Sebelius v. Hobby Lobby Stores, Inc., will decide the question of whether employers of a certain size have to provide healthcare for their employees and cover all forms of contraception at no cost. The owners of the company have said they don’t have a problem with most forms of birth control. The company doesn’t want to cover intrauterine devices (IUDs), or the so-called “morning-after pills,” because they allegedly end life after conception.

The company is reportedly asking to know if they can exercise their religious rights under the Religious Freedom Restoration Act, a federal law passed more than 20 years ago, which states the government cannot substantially burden a person’s religious freedom even if the burden comes from a rule that’s applied generally. Of course, the First Amendment to the Constitution has prohibitions against stopping people freely exercising their religious beliefs.

Hobby Lobby is far from the only company interested in the outcome of this case. A split exists between federal appeals courts on the issue of whether or not employers have to cover birth control. Dozens of cases have been filed on the issue. And this isn’t the first time the Affordable Care Act has been before the Supreme Court.

If the challengers win, this could result in a doughnut hole in the middle of the contraceptive mandate in the law.

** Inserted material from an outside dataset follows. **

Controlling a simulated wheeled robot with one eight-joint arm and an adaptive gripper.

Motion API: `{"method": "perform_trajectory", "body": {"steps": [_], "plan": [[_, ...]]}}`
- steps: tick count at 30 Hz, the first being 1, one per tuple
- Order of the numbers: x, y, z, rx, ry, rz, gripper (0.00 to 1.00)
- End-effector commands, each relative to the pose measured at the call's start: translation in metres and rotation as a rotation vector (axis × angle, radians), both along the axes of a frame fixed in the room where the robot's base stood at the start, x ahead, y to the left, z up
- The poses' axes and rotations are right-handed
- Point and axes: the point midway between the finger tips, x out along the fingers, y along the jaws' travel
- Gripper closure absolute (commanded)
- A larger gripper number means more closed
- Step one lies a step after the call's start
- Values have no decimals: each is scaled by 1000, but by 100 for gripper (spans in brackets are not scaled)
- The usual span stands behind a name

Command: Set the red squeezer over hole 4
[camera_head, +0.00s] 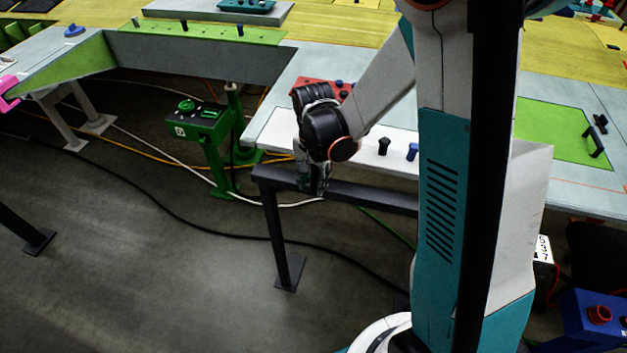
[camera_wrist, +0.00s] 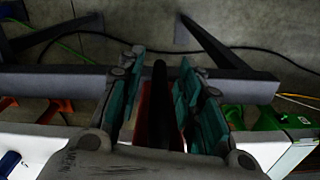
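My gripper (camera_head: 314,188) points down beside the dark rail at the front edge of the table. In the wrist view its teal finger pads (camera_wrist: 160,95) stand apart on either side of an upright black bar (camera_wrist: 160,105). A dark red strip (camera_wrist: 143,115) lies along the left of that bar; it may be part of the red squeezer, but the view is too dark to be sure. I cannot tell whether the pads press on it. The squeezer cannot be made out in the head view. Hole 4 cannot be identified in either view.
A dark rail (camera_head: 375,198) on legs runs in front of the white table edge (camera_head: 270,130). On the table are a red plate (camera_head: 309,83), a black knob (camera_head: 384,146) and a blue knob (camera_head: 412,152). A green stand (camera_head: 200,123) is to the left. Cables cross the floor.

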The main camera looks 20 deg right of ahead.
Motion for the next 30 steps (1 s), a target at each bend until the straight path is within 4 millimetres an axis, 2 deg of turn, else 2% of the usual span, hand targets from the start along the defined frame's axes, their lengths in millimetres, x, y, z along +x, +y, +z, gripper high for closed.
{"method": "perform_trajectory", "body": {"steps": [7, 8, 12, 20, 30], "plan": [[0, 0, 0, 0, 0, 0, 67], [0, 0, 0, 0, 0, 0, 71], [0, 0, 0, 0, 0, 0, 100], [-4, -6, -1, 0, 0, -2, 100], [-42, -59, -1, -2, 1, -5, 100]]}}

Hobby Lobby Stores, Inc., which has its headquarters in Oklahoma City, is betting the Supreme Court will determine that their religious objections to certain forms of birth control will be upheld.

In this case, the corporation is run by members of the Green family, who run the 500-location chain of craft supply stores and a chain of Christian book stores. They say the run the business according to Christian principals – they close on Sunday, advertise their Christianity, and play Christian music in their stores. The Tenth Circuit Court of Appeals found that a business can act according to principals of faith. However, another district found the owners chose the corporate form of doing business, which creates a separation between the owners of a business and the business itself.